— BEGIN DATA PROVIDED —
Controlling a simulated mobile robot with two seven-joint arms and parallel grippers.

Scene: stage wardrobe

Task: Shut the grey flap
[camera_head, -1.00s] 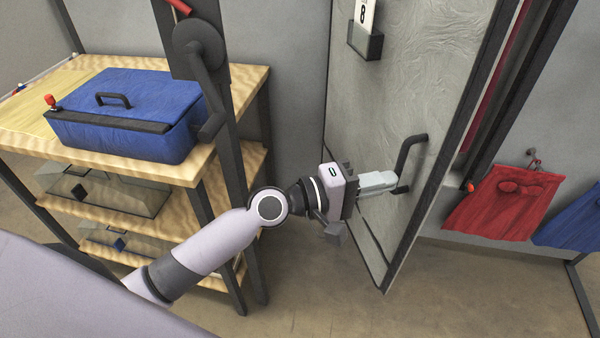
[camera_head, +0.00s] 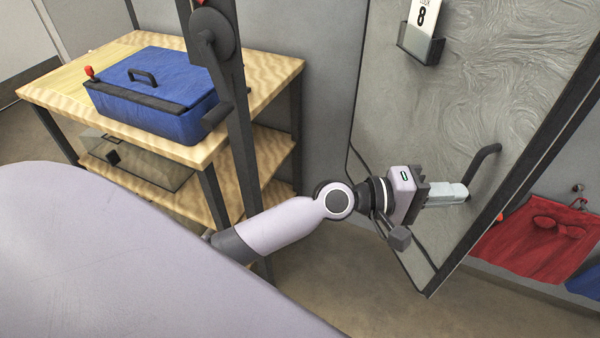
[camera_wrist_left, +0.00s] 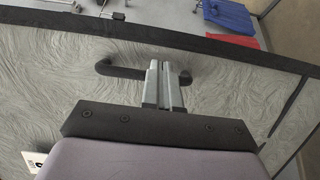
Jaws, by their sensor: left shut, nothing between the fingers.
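The grey flap (camera_head: 480,90) is a large swirl-textured panel with a dark edge, standing open at the right of the head view. It fills much of the left wrist view (camera_wrist_left: 230,100). Its dark handle (camera_head: 486,160) also shows in the left wrist view (camera_wrist_left: 120,70). My left gripper (camera_head: 464,192) is shut and empty, with its fingertips by the flap's face at the handle. In the left wrist view the fingertips (camera_wrist_left: 164,66) overlap the handle's middle; I cannot tell whether they touch it. My right gripper is not in view.
A wooden table (camera_head: 262,72) with a blue lidded box (camera_head: 165,100) stands at the left. A dark post (camera_head: 240,130) rises beside it. A holder (camera_head: 420,45) with a card marked 8 is on the flap. Red cloth (camera_head: 535,245) hangs beyond the flap's edge.

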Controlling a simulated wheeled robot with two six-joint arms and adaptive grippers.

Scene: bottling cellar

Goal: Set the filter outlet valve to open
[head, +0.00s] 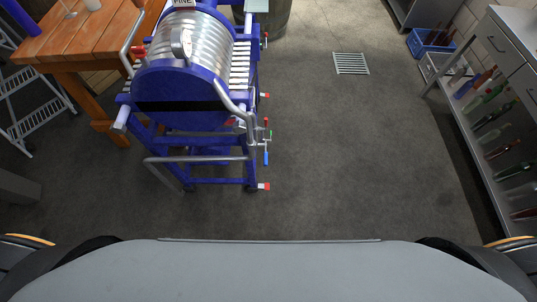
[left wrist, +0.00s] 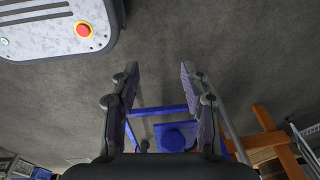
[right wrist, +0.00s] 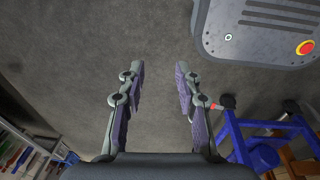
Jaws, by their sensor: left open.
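The blue filter (head: 180,85) with its silver ribbed drum stands left of centre in the head view, on a wheeled blue frame. Small valve handles stick out on its right side: red-tipped ones (head: 264,186) at several heights and a blue one (head: 266,157) near the bent pipes. Which is the outlet valve I cannot tell; no label for it is readable. Part of the blue frame shows in the left wrist view (left wrist: 172,133) and the right wrist view (right wrist: 258,140). My left gripper (left wrist: 160,72) and right gripper (right wrist: 160,72) are both open and empty, over bare floor.
A steel bench with bottles (head: 495,125) lines the right side. A floor drain (head: 351,63) and open grey floor lie between.

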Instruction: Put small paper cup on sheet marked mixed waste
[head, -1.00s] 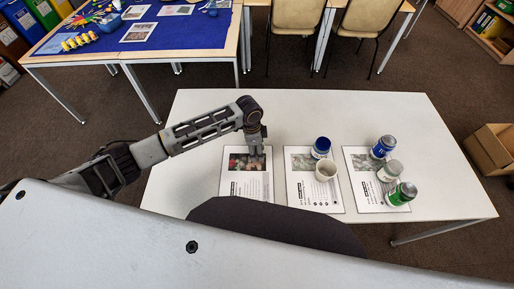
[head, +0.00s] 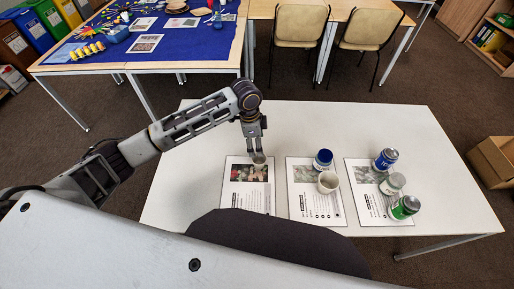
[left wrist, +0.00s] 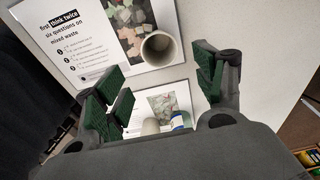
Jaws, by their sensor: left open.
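The small paper cup (left wrist: 158,48) is pale and stands upright on the sheet marked mixed waste (left wrist: 72,60), near one edge of its photo. In the head view only part of the cup (head: 259,159) shows, just below my left fingertips, over the top of the left sheet (head: 235,199). My left gripper (head: 256,150) is open; in the left wrist view its spread fingers (left wrist: 160,90) are apart from the cup, with nothing between the pads. My right gripper is in neither view.
The middle sheet (head: 302,204) holds a blue-topped jar (head: 323,158) and another pale cup (head: 328,182). The right sheet (head: 367,200) holds a blue can (head: 386,159), a grey can (head: 392,183) and a green can (head: 404,207). The white table (head: 190,170) is bare at left.

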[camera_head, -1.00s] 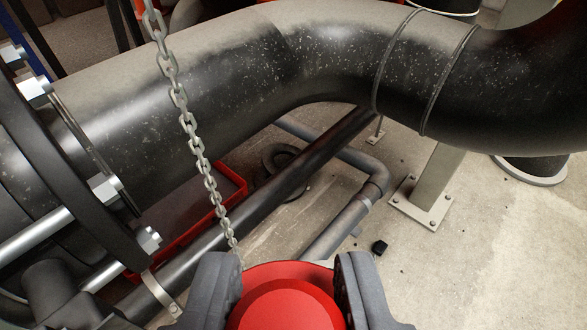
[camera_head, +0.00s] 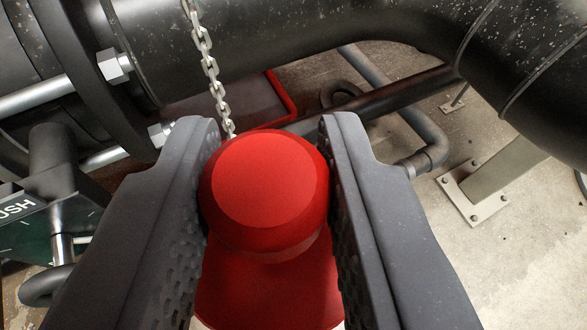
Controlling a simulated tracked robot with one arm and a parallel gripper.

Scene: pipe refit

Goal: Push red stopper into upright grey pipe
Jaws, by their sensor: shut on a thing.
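The red stopper (camera_head: 268,185) fills the lower middle of the view, with a rounded knob on top and a wider red base (camera_head: 268,290) below. My gripper (camera_head: 268,128) is shut on the knob, with one dark ridged finger on each side of it. The base runs down to the bottom edge. A thin pale sliver shows under the base, but I cannot tell what it belongs to. I cannot make out the upright grey pipe; whether the stopper touches it is hidden.
A thick dark pipe (camera_head: 270,30) crosses the top. A hanging chain (camera_head: 212,75) drops in front of it, behind the stopper. A bolted flange (camera_head: 85,60) and a dark valve (camera_head: 45,225) stand at left. Concrete floor (camera_head: 530,270) and a bolted post foot (camera_head: 475,205) lie at right.

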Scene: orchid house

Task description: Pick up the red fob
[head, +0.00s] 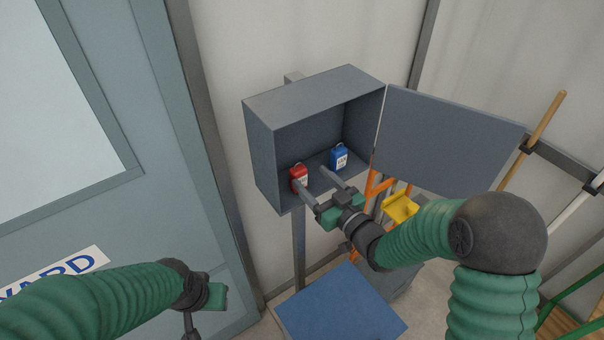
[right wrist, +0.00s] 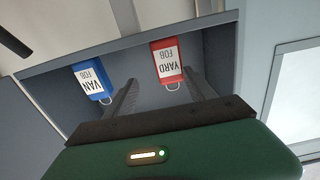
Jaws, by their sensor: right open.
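The red fob (head: 299,174) stands in the open grey box, left of the blue fob. In the right wrist view, the red fob (right wrist: 168,62) is upside down with a white label reading "YARD FOB" and a metal ring. My right gripper (head: 310,177) is open at the box's front opening. Its left finger overlaps the lower part of the red fob in the head view. In the right wrist view, the fob shows between the fingers, closer to the right one; contact cannot be told. My left gripper (head: 192,318) is low at the left, partly cut off.
The blue fob (head: 339,158), labelled "VAN FOB" in the right wrist view (right wrist: 91,82), stands in the same grey box (head: 262,155). The box's door (head: 445,140) hangs open to the right. A blue panel (head: 340,308) lies below, and a teal door (head: 110,190) is at left.

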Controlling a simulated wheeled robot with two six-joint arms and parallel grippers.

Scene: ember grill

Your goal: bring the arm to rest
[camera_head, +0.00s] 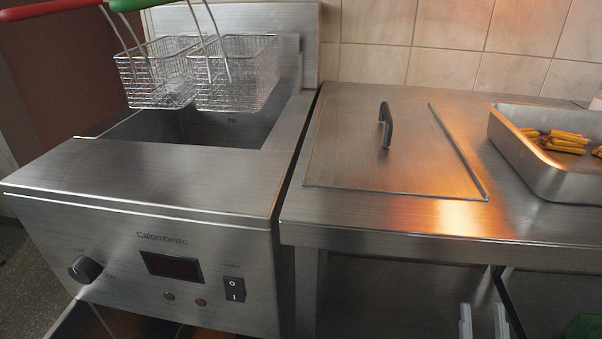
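My right gripper (483,321) shows at the bottom edge, right of the middle. Its two pale grey fingertips point up and stand apart, with nothing visible between them. It is low in front of the steel counter (400,222), below the counter's front edge. The rest of my right arm is out of the frame. My left gripper is not in view.
Two wire baskets (237,75) with red and green handles hang over the fryer (150,190) at left. A lid (350,150) with a black handle lies on the counter. A steel tray (570,182) at right holds fries (560,141).

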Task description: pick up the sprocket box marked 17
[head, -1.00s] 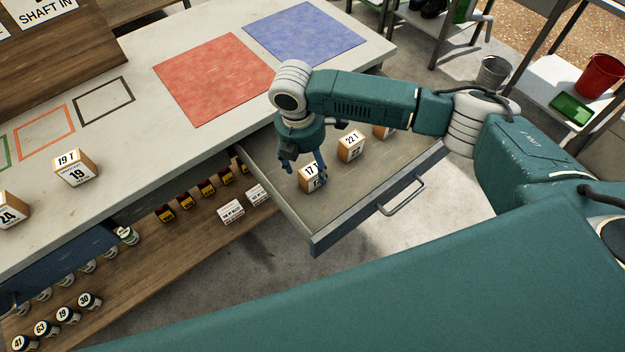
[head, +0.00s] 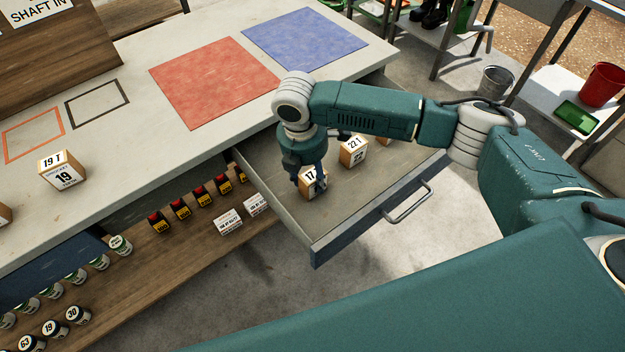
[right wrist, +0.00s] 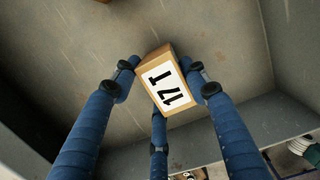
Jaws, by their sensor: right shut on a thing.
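The sprocket box marked 17 (head: 308,178) stands in the open drawer (head: 345,210), near its front left. It is a small brown box with a white label. In the right wrist view the box (right wrist: 167,88) shows its "17 T" label between my fingers. My right gripper (head: 312,182) reaches down from above and is shut on the box. Its blue fingers (right wrist: 166,80) touch the box on both sides, with a third finger at the lower edge. The fingers hide part of the box in the head view. My left gripper is out of view.
A box marked 22 (head: 352,150) stands behind in the drawer, with another box partly hidden by my arm. A box marked 19 (head: 62,170) stands on the bench. Red (head: 215,82) and blue (head: 305,38) mats lie bare. The lower shelf (head: 165,285) holds jars and small packs.

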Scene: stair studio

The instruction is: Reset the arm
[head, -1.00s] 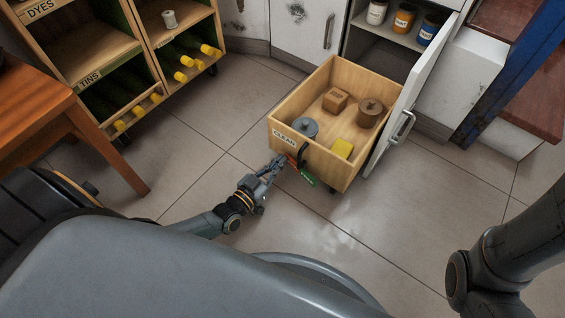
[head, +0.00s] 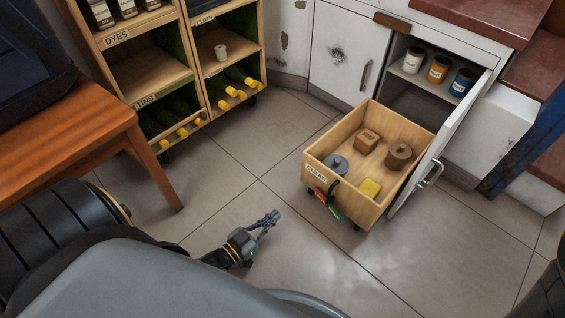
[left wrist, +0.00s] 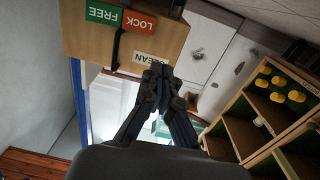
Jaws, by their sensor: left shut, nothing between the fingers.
— END DATA PROVIDED —
◆ INSTRUCTIONS TO FOLLOW: Report only the count of lines that include the string "grippers".

◆ FULL OUTPUT: 3